En cette période de transition institutionnelle, les risques de conflits au Coreper (où siègent les ambassadeurs de l’UE) et au sein des différentes formations du Conseil (où les ministres de l’UE se retrouvent) sont relativement faibles, sauf imprévu. Selon un diplomate, le gouvernement hongrois aurait veillé à « nettoyer l’agenda » en approuvant finalement de nombreuses mesures auxquelles il était opposé.
« Ils ont laissé passer la Conférence intergouvernementale sur les négociations d’adhésion de l’UE à l’Ukraine, le quatorzième paquet de sanctions contre la Russie, les engagements de sécurité UE-Ukraine (non contraignants, NDLR) et ils vont laisser passer le régime de sanctions sur les activités déstabilisatrices russes », énumère le diplomate. Budapest aurait promis de ne pas entraver les futurs travaux sur le pacte migration et asile, bien qu’ils y soient opposés.

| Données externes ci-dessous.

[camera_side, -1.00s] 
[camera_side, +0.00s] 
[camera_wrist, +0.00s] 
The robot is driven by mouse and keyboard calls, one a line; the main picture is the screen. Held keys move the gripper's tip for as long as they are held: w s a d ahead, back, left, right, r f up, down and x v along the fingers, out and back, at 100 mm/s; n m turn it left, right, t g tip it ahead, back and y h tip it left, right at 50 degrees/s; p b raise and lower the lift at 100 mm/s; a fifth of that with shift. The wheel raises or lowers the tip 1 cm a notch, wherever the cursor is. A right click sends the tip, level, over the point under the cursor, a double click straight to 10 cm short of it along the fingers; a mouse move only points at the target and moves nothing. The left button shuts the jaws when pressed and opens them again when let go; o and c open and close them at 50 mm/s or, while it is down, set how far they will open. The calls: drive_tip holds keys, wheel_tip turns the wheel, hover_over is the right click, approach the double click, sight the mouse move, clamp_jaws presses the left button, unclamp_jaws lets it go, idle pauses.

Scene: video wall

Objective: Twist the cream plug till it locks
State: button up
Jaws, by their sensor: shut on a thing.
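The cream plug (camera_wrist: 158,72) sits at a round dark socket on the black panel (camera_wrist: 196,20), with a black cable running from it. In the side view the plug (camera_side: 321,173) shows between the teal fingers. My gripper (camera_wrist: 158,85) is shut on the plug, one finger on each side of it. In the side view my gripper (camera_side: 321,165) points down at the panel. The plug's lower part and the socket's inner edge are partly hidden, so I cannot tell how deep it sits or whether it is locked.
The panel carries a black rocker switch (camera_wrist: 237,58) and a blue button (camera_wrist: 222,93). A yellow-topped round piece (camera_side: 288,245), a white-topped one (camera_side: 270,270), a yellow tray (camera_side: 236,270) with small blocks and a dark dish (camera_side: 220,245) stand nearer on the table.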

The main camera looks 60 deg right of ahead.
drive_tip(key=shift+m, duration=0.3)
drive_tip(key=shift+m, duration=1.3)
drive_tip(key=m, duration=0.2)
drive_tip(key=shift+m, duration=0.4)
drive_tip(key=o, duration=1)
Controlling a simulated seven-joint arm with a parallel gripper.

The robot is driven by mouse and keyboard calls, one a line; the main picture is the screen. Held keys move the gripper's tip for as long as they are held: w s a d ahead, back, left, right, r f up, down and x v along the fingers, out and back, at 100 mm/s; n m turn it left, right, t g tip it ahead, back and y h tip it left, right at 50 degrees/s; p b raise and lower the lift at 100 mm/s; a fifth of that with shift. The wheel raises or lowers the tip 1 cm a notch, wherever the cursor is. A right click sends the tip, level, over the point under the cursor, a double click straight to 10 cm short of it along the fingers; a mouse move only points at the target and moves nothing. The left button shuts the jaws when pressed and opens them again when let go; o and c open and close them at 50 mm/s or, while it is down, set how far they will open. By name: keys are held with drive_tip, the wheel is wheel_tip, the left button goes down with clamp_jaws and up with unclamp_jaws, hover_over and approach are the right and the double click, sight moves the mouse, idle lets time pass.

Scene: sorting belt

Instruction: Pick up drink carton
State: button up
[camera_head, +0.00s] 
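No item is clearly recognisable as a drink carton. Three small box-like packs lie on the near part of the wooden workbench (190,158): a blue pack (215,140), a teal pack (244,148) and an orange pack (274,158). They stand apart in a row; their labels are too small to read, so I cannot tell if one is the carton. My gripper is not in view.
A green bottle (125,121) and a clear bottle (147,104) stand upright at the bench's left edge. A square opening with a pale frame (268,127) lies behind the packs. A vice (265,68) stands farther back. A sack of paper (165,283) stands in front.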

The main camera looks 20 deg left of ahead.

Saboter cette présidence ne serait pas dans l’intérêt de la Hongrie. Ce serait risquer de compromettre les grandes lignes politiques d’Orban et de nuire à certaines des priorités qu’il souhaite voir avancer au cours des six prochains mois. Parmi celles-ci, la compétitivité de l’UE, mise en avant alors que le pays traverse des difficultés économiques importantes. Le renforcement des partenariats avec le Moyen-Orient et l’Afrique du Nord pour lutter contre l’immigration illégale, « l’avancement des relations » entre l’UE et la Turquie, la crise démographique, etc. Budapest souhaite également mettre en lumière les pays des Balkans occidentaux qu’il souhaite voir rejoindre l’UE. Viktor Orban critique différence de traitement entre l’Ukraine et ces pays.